Well, well. How about that? People back then sure had a lot of time on their hands, I figured. They must have been sitting outside their homes every evening waiting for someone to go by, just like now when you get eyeballed by those lines of friendly stone-faced citizens in all of those villages that you find yourself crawling through so you don’t get a ticket as everyone who lives there is sitting on wooden benches out by the road so they can stare at the strangers and feed the mosquitoes.
Yes, that must be what happened: In the sleepy streets of Bucharest one evening before 1900, all of a sudden, one old guy says to another: “Was that a woman who just rode by on a bicycle? By golly, I reckon that was the first woman in this great metropolis who ever sat on one of those contraptions.”
So, there you go. Within days, it was confirmed, and hurrays and huzzas were shouted all around. And this little woman from Dițești was honored and feted for finally having the gumption to give the two-wheeler a death-defying go.
And if you, too, just now, thought anything similar, then you, too, would be so far from right, you wouldn’t even know it was out there.
Because this sweet Miţa Biciclista was not that kind of sweet little woman. How to put this genteelly? Our heroine, Miţa, it seems, was a very good rider. Yes. Oh, yes. Very good, indeed.
In fact, she was so good at riding, she was invited to ride the king’s bike. And, it seems, she probably rode it several times. That’s apparently why King Ferdinand gave her this classic Baroque mansion in a great part of town.
(The house, by the way, which sits on a corner, is right across one street from the French Embassy, which seems appropriate somehow, and right across the other from a big church, which actually in some ways also seems appropriate.)
And Miţa didn’t stop there. She also is said to have ridden the bikes of many prominent men, including some very famous artist, a Nazi-sympathizing Prime Minister, and the Portuguese King Manuel, who asked her to marry. She was also said to be the first lover of King Leopold of Belgium. It seems these men all liked her bike riding very much.
Yes, indeed. Miţa was some kind of woman. According to various things written about her, this daughter of a clothes washer, petite as she was with blonde hair and blue-green eyes, knew what she was about. She earned her nickname from a journalist who had fallen in love with her (if the dates are right, when she was 13 years old). She was also nicknamed Miţa Cotroceanca because of the gossip about her relationship with King Ferdinand, who lived at Cotroceni Palace here in town. Then in the 1940s, she married a general and eventually her finances began to suffer before she died in 1968 at the age of 85, presumably her bike-riding days well over.
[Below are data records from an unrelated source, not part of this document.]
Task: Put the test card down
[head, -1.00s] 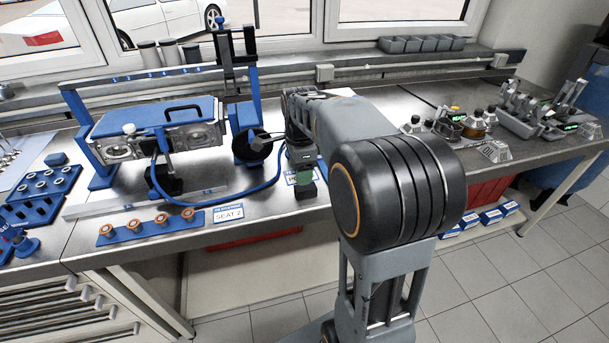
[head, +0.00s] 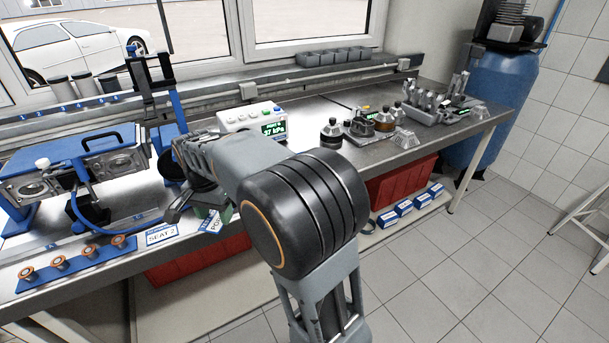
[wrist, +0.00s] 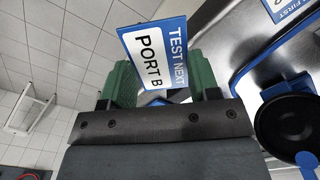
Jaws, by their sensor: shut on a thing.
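The test card (wrist: 155,52) is a blue and white card reading "TEST NEXT" and "PORT B". My gripper (wrist: 163,82) is shut on it, with a green finger on either side in the wrist view. In the head view the card (head: 213,221) shows partly beside my gripper (head: 203,212), near the bench's front edge. My arm hides part of the gripper there, and I cannot tell whether the card touches the bench.
A white "SEAT 2" card (head: 161,234) lies left of the gripper, near a blue strip with several copper-coloured parts (head: 77,259). A black round part (wrist: 288,124) is close by in the wrist view. A white pressure gauge box (head: 250,119) stands behind my arm. Bare bench (head: 315,108) lies beyond it.

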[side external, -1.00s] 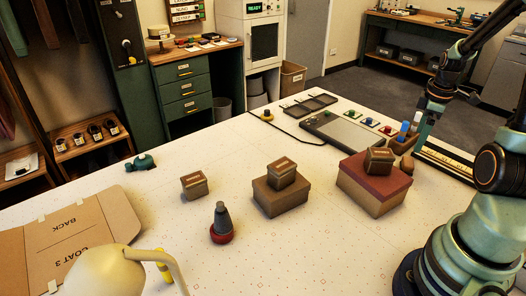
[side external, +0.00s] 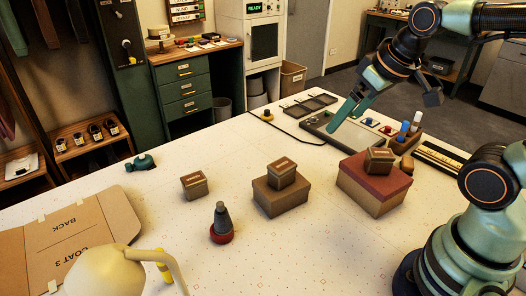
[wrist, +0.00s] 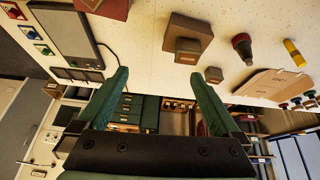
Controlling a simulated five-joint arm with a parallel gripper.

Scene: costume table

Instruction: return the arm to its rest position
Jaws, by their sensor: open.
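My gripper (side external: 349,110) is raised at the upper right in the side view, with its green fingers in front of the grey panel in the picture. In the wrist view, the two fingers of my gripper (wrist: 159,75) stand well apart with nothing between them. The gripper is open and empty. The arm bends above its base at the right of the table.
A small box sits on a red-lidded box (side external: 372,184) near my base. Another small box sits on a brown box (side external: 281,197), left of it. A dark cone on a red base (side external: 221,225) stands in front. A yellow lamp (side external: 103,272) is at the near edge.

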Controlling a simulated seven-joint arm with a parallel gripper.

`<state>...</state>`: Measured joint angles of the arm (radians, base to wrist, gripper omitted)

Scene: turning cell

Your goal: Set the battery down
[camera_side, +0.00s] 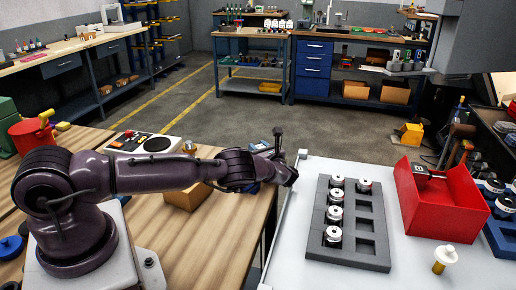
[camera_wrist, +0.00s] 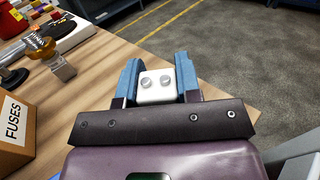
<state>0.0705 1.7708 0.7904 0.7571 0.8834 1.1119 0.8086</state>
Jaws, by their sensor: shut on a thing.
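The battery (camera_wrist: 157,92) is a white block with two round grey studs on its facing end. In the wrist view it sits between the blue fingers of my gripper (camera_wrist: 158,76), which are shut on it. Behind them are the wooden bench (camera_wrist: 107,65), its edge and the grey floor. In the side view my arm reaches across the wooden bench to its right edge, beside the white table (camera_side: 285,240). The battery cannot be made out there, and its height above the bench cannot be told.
A dark tray (camera_side: 352,256) holds several white-topped cylinders, with some slots empty. A red bin (camera_side: 440,213) and a white-and-brass piece (camera_side: 446,257) are to its right. A box marked FUSES (camera_wrist: 14,128) and a brass-knobbed piece (camera_wrist: 47,53) stand on the bench.

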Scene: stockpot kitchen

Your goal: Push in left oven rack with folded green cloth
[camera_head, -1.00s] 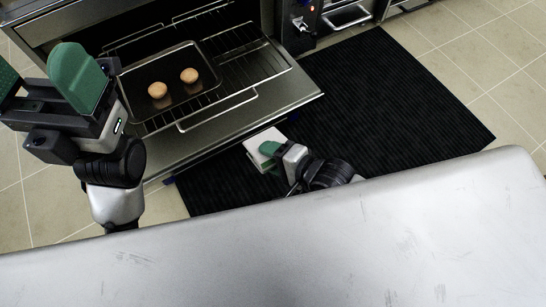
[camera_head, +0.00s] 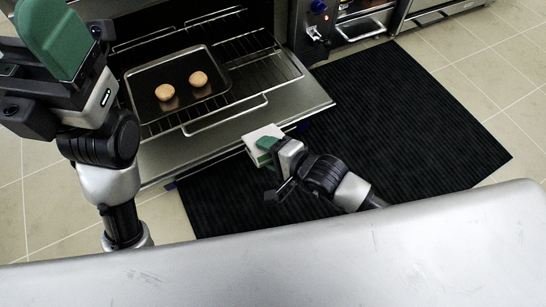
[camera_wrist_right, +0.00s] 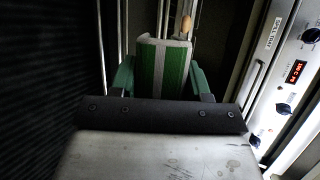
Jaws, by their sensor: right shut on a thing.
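The oven rack (camera_head: 226,116) sticks out over the lowered oven door and bears a dark tray with two round buns. The folded cloth (camera_head: 262,133), white on top in the head view, shows green and white stripes in the right wrist view (camera_wrist_right: 147,68). My right gripper (camera_head: 268,148) is shut on it, close to the rack's front bar; I cannot tell whether they touch. Green fingers flank the cloth in the wrist view. My left gripper (camera_head: 50,38) is raised at the upper left with its fingers apart, partly cut off by the frame edge.
The open oven door (camera_head: 190,152) lies under the rack. A dark ribbed mat (camera_head: 400,120) covers the floor to the right. A control panel (camera_wrist_right: 292,85) with knobs and a red display stands right in the wrist view. A metal surface (camera_head: 330,255) fills the foreground.

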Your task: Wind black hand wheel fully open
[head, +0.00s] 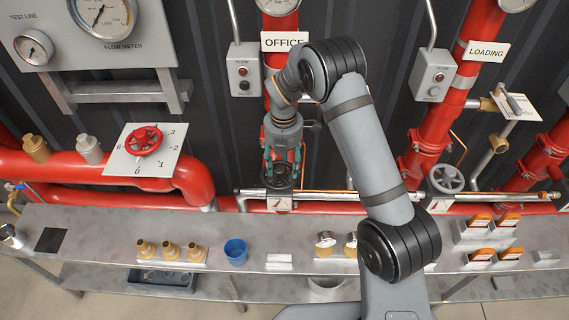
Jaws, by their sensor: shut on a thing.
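The black hand wheel (281,183) is on the red pipe below the OFFICE sign, just above a small white plate with a pointer. My gripper (282,166) reaches down to it from above and is shut on it. The fingers hide part of the wheel, and I cannot tell exactly where on the rim they grip. How far the wheel is turned cannot be read at this size.
A red hand wheel (144,141) on a numbered white plate is at the left. A grey hand wheel (446,179) is at the right, under the LOADING pipe. The steel bench (100,222) below carries brass fittings, a blue cup (236,251) and orange-labelled blocks.

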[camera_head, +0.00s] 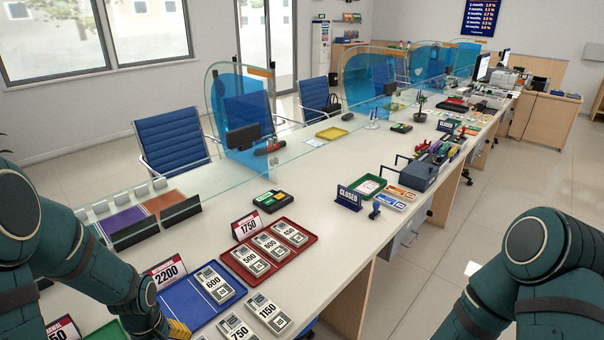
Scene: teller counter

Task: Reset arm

And while, I suppose, she’s no Susan B. Anthony, she did make a mark on the history of this country. Consider this from a somewhat overly serious article in the Journal of Gender and Feminist Studies last year.
“…we can say that the functions and meanings of the bicycle get reconfigured through history, moving from means of transportation (18th century) to means of emancipation for women (20th century). As a consequence, in Romania we have Miţa Mihăescu, also known as Miţa Biciclista (Miţa the Cyclist). A controversial character of those times, Miţa the Cyclist becomes an exotic appearance in a society where the public/private – male/female dichotomy is strong, the public space being male dominated. Miţa the Cyclist is the first woman that pedaled wearing pants in Bucharest, breaking the social gender norms derived from riding a bicycle, and also through the outfit she chose to wear. I believe that Miţa’s deviations from the social norms were tolerated by the male dominant society thanks to the fact that she was a male chaperon, this label justifying her behavior to society. But still, in her case the bicycle was a symbol of emancipation, she was a woman that no longer depended on a man to travel in the public space, an independent woman that decided on her own the aspects of her life. A modern figure, Miţa was frequently mentioned in the Furnica magazine, thus certifying her modernity and the curiosity that she arose all around her, thus becoming the attraction of interbellum Bucharest.” [Some proofreading changes have been made to the original.]
Yet another writer described her this way:
“The bicycle with a silver handle belonged to a thin and elegant daughter of Eve, with black curls, silk purple tight pants, with a pinkish blouse that freed fluffy sleeves, with tall boots and white silk headgear, wrapped around in white veil, from which two large needles Madame Butterfly style arose.”
So yes, here she is, Miţa Biciclista. Not a national heroine, perhaps, but a Romanian woman we won’t soon forget. (Thank goodness.)
Indeed, I’m told by my wife that when she was a kid (not all that long ago), she often heard children shout out a rhyme (apparently, only when no parents were near). So now, all together, let’s sing it loud:
“Coana Mița biciclista
A căzut și și-a rupt pizda.”
Now, for any of you out there who have forgotten your Romanian, this translates literally to: “Madam Miţa the cyclist, fell down and broke her pussycat.” (Except her cat wasn’t there.)
Yes, indeed, perfect for kids. And anyway, in Romanian, it rhymes really well.
So now you know why I decided to write this. How could I not? What other woman do you know earns a nickname, a house, a plaque AND a dirty nursery rhyme just for riding a bike and leaving her cat at home? Ah, the good old days.
And where else but in Romania could you find such a plaque? In fact, how many other places would you find such a woman?